Problem to work on
Filter these entries, keeping only lines that hold the word "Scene".
--*--
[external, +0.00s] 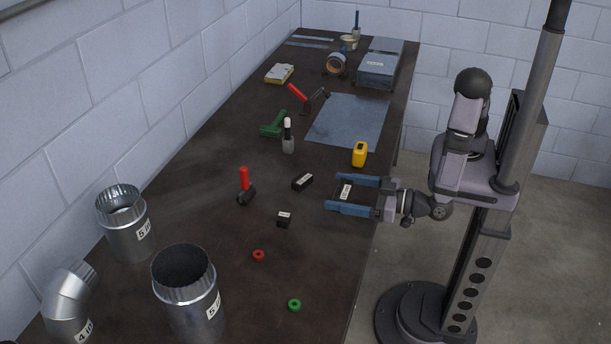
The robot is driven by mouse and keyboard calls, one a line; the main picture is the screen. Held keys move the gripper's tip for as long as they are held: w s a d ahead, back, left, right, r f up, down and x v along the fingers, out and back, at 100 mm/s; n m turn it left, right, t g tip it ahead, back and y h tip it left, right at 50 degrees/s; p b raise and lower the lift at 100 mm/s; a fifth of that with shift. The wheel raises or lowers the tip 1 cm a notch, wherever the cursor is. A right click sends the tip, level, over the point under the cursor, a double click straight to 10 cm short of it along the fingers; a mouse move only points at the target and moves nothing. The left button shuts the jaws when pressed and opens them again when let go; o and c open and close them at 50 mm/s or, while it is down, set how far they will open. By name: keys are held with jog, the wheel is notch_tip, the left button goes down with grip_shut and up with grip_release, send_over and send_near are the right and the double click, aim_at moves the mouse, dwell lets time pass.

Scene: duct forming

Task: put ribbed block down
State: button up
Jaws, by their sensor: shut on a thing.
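My gripper (333,191) reaches in from the right over the table's right edge, its two blue fingers pointing left. A small dark block with a white label (346,191) is between the fingers, and the gripper is shut on it. I take it as the ribbed block, though its ribs are too small to make out. I cannot tell whether it touches the table or hangs just above it. Two similar dark labelled blocks lie apart on the table to the left, one nearer the gripper (302,181) and one lower (284,219).
A yellow tool (360,154) and a grey sheet (347,122) lie behind the gripper. A red ring (258,255), a green ring (294,305) and metal ducts (188,295) are toward the front left. The dark table (325,255) is bare below the gripper.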

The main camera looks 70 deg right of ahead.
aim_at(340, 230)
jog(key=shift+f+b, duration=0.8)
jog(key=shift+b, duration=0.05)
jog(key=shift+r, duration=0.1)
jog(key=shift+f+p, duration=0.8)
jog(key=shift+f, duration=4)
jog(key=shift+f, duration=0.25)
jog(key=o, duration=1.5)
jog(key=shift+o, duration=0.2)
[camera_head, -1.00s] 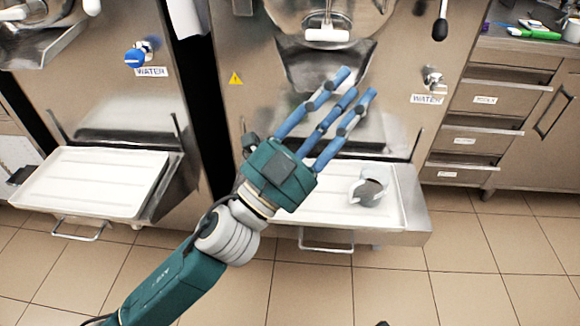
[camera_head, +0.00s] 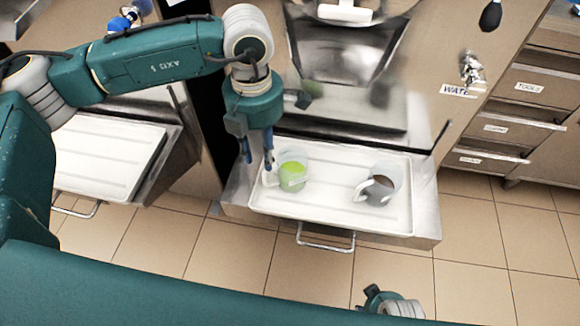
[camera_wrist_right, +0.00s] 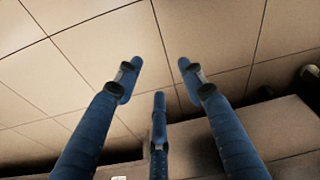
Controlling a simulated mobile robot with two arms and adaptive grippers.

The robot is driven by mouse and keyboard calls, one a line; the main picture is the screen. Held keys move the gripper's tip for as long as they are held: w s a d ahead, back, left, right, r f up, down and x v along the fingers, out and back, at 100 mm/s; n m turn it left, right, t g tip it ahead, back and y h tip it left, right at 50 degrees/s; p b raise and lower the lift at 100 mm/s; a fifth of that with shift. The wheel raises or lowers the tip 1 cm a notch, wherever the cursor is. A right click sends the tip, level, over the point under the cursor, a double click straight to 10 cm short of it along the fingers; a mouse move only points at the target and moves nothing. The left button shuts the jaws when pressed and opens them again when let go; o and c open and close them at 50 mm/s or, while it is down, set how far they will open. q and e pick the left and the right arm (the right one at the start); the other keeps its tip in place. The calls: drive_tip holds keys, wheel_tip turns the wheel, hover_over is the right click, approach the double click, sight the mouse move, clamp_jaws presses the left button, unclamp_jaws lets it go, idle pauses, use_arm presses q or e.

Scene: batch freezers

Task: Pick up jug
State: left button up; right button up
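A clear jug with bright green contents (camera_head: 292,176) stands on the white tray in the head view, its pale handle toward the left. A second clear jug with dark brown contents (camera_head: 380,186) stands to its right, handle toward the lower left. My left gripper (camera_head: 258,162) points down just left of the green jug, close to its handle. Its blue fingers are apart, with nothing seen between them; contact with the handle cannot be told. My right gripper (camera_wrist_right: 157,78) is open and empty over the floor in the wrist view, its three fingers spread.
The white tray (camera_head: 330,212) sits on a metal shelf in front of a batch freezer, a metal handle (camera_head: 325,240) below it. Another white tray (camera_head: 100,160) is at the left. Drawers (camera_head: 510,120) stand at the right.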

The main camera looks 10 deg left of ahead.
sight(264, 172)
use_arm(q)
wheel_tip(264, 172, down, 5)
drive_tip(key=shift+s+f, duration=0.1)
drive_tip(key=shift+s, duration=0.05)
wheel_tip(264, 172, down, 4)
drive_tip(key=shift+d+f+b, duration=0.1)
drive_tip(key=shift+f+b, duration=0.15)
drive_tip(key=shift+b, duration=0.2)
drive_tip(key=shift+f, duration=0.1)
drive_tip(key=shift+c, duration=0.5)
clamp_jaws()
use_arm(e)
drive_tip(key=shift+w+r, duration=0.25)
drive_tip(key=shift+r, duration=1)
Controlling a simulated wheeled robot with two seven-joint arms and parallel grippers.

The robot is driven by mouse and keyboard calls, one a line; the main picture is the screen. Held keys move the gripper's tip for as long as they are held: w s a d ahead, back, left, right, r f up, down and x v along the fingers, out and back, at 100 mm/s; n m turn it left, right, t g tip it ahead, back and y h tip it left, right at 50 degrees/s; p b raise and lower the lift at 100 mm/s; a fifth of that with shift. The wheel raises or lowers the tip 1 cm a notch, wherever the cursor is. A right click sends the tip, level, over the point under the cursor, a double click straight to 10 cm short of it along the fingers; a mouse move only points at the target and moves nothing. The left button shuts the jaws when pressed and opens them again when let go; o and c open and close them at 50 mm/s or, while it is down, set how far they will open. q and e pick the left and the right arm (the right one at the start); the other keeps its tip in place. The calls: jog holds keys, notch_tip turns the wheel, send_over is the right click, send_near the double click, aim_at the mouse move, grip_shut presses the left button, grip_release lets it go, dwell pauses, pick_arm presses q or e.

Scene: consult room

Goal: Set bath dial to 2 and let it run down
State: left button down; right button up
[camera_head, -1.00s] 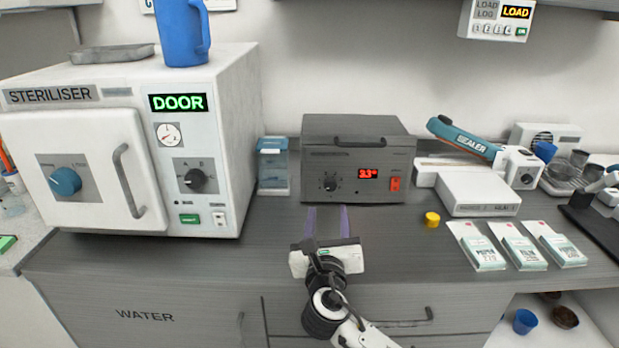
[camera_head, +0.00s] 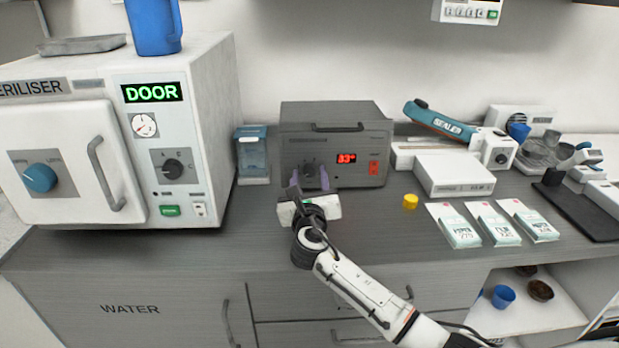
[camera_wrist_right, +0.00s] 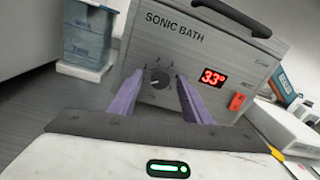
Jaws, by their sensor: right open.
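The sonic bath (camera_head: 334,120) is a grey box with a top handle on the counter, in the middle of the head view. Its black dial (camera_wrist_right: 160,79) shows in the right wrist view between my fingers, with small markings around it that I cannot read clearly. A red display (camera_wrist_right: 213,77) reads about 33, and a red-orange switch (camera_wrist_right: 237,102) sits right of it. My right gripper (camera_head: 310,179) is open in front of the dial, with its purple fingers (camera_wrist_right: 158,98) on either side of it. I cannot tell whether they touch it. My left gripper is not in view.
The white steriliser (camera_head: 215,110) stands at the left, with a blue jug (camera_head: 152,25) on top. A clear blue-lidded container (camera_head: 253,156) is beside the bath. A yellow cap (camera_head: 410,201), pouches (camera_head: 454,226) and the sealer (camera_head: 440,120) lie to the right.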

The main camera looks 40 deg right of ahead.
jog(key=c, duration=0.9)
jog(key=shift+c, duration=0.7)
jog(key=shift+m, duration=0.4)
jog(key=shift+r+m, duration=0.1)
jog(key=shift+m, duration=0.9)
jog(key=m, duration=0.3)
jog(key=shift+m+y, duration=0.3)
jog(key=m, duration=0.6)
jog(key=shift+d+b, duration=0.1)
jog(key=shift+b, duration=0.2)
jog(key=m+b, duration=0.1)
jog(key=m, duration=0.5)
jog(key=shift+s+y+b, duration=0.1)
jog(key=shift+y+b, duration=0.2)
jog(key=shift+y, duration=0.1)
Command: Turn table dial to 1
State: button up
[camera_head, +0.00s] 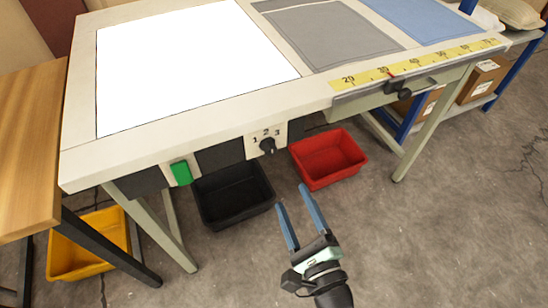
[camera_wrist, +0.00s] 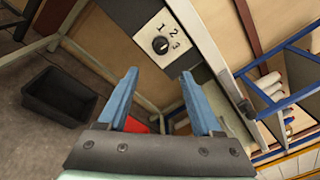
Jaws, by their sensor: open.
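The table dial (camera_head: 268,146) is a black knob on a white plate marked 1, 2, 3, on the front edge of the table (camera_head: 180,135). In the wrist view the dial (camera_wrist: 161,45) shows ahead, above and between my fingertips. The knob's pointer is too small to read with certainty. My gripper (camera_head: 299,216) is open and empty, in front of and below the dial, apart from it. In the wrist view my gripper (camera_wrist: 158,80) shows two blue fingers spread apart.
A green switch (camera_head: 181,173) sits left of the dial. A black bin (camera_head: 233,194), a red bin (camera_head: 327,158) and a yellow bin (camera_head: 88,243) stand on the floor. Open floor lies around my gripper.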

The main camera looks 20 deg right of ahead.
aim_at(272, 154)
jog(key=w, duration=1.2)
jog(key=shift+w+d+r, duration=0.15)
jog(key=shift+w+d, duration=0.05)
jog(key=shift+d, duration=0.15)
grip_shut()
--*--
Task solution
Scene: duct forming
Scene: batch freezers
Scene: consult room

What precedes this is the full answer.